Relationship to SSA: CPS and SSA are equivalent in expressive power (Kelsey, 1995). φ functions correspond to continuation parameters.

LLVM IR

The IR used by the LLVM compiler framework. SSA-based, typed, portable.

define i32 @factorial(i32 %n) {
entry:
    %cmp = icmp eq i32 %n, 0
    br i1 %cmp, label %base, label %recurse

base:
    ret i32 1

recurse:
    %n_minus_1 = sub i32 %n, 1
    %result = call i32 @factorial(i32 %n_minus_1)
    %product = mul i32 %n, %result
    ret i32 %product
}

Key features: Typed (i32, i64, float, pointers), SSA form, explicit control flow, target-independent (same IR for all architectures), well-documented.

Bytecode

A compact, portable IR designed for interpretation or JIT compilation.

JVM Bytecode

Stack-based. Each instruction operates on an operand stack.

// Java: int x = a + b * c;
iload_1        // push a
iload_2        // push b
iload_3        // push c
imul           // pop b,c; push b*c
iadd           // pop a,b*c; push a+b*c
istore_4       // pop result; store in x

WebAssembly (Wasm)

A portable bytecode for the web (and beyond). Stack-based with structured control flow.

(func $factorial (param $n i32) (result i32)
    (if (i32.eq (local.get $n) (i32.const 0))
        (then (i32.const 1))
        (else
            (i32.mul
                (local.get $n)
                (call $factorial (i32.sub (local.get $n) (i32.const 1)))))))

Design goals: Safe (sandboxed), fast (near-native speed with JIT), portable (runs in browsers, servers, embedded). Compile target for C, C++, Rust, Go, and more.

CLR IL (.NET)

Stack-based bytecode for the .NET runtime.
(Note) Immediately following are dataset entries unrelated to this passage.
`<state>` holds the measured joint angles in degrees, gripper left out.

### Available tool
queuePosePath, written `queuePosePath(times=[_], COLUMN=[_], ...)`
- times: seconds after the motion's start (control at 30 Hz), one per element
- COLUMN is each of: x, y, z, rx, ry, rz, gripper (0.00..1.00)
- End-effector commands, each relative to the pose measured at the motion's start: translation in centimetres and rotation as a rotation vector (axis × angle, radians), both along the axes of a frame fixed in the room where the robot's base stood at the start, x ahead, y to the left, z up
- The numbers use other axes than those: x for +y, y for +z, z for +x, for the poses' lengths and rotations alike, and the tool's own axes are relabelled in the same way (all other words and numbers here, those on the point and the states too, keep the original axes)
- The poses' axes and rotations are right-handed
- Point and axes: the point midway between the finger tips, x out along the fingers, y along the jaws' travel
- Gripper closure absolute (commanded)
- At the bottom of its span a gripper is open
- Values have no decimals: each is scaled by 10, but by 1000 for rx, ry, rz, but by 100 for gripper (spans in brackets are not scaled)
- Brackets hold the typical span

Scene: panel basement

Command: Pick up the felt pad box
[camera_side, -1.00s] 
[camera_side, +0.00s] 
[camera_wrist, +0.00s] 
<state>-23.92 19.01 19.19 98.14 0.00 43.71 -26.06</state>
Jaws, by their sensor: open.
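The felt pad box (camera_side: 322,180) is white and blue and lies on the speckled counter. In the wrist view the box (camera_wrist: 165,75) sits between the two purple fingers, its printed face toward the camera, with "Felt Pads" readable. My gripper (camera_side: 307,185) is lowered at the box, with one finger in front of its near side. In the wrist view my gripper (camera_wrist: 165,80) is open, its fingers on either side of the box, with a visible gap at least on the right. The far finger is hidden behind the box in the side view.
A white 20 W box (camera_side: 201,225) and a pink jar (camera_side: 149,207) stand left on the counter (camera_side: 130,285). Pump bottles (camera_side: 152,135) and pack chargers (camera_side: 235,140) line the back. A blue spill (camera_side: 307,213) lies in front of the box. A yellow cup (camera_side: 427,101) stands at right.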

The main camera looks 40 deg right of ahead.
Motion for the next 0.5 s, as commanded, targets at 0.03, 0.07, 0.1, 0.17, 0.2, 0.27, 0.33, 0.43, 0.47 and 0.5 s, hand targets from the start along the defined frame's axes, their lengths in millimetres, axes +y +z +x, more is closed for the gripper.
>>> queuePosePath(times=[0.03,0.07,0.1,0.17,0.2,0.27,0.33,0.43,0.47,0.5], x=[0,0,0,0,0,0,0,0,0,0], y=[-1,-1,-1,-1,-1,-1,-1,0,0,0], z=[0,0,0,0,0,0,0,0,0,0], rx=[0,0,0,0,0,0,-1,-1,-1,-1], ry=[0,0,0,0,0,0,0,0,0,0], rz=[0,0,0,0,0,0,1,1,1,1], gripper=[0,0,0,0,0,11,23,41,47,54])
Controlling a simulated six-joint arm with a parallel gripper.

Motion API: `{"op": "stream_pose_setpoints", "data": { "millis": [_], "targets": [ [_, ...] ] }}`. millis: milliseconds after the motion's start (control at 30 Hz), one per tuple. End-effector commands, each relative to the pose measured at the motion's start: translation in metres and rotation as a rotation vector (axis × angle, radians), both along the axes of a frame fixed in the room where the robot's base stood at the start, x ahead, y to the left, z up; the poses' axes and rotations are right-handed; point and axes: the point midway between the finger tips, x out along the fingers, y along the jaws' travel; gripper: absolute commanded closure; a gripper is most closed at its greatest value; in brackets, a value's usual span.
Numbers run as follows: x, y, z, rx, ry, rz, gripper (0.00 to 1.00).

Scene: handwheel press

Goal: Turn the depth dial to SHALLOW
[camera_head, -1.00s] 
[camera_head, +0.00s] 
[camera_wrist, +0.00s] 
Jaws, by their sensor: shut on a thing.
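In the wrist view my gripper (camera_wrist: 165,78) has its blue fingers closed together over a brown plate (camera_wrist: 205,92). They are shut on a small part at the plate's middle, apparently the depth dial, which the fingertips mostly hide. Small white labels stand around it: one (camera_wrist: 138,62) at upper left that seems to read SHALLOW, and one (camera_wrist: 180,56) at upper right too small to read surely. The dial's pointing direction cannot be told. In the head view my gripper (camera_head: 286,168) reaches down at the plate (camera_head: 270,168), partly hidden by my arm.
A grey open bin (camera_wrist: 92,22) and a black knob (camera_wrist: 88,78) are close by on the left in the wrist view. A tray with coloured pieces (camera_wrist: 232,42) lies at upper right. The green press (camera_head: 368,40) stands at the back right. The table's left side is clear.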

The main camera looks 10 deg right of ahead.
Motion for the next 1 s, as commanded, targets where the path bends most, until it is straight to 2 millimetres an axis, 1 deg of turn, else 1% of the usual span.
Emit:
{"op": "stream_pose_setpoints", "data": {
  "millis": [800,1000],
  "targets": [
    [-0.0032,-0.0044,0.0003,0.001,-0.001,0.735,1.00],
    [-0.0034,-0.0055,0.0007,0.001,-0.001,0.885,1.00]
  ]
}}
JIT-compiled to native code.

Applications in CS

Compiler development: IR design determines what optimizations are possible and how complex they are.
Cross-language tooling: LLVM IR enables tools (sanitizers, profilers, optimizers) to work across all LLVM-based languages.
Portable computation: WebAssembly enables running code anywhere (browsers, servers, edge, embedded).
Program analysis: SSA form simplifies many analyses (constant propagation, reaching definitions, liveness).
JIT compilation: Bytecode is compact and fast to interpret; hot paths are JIT-compiled to native code.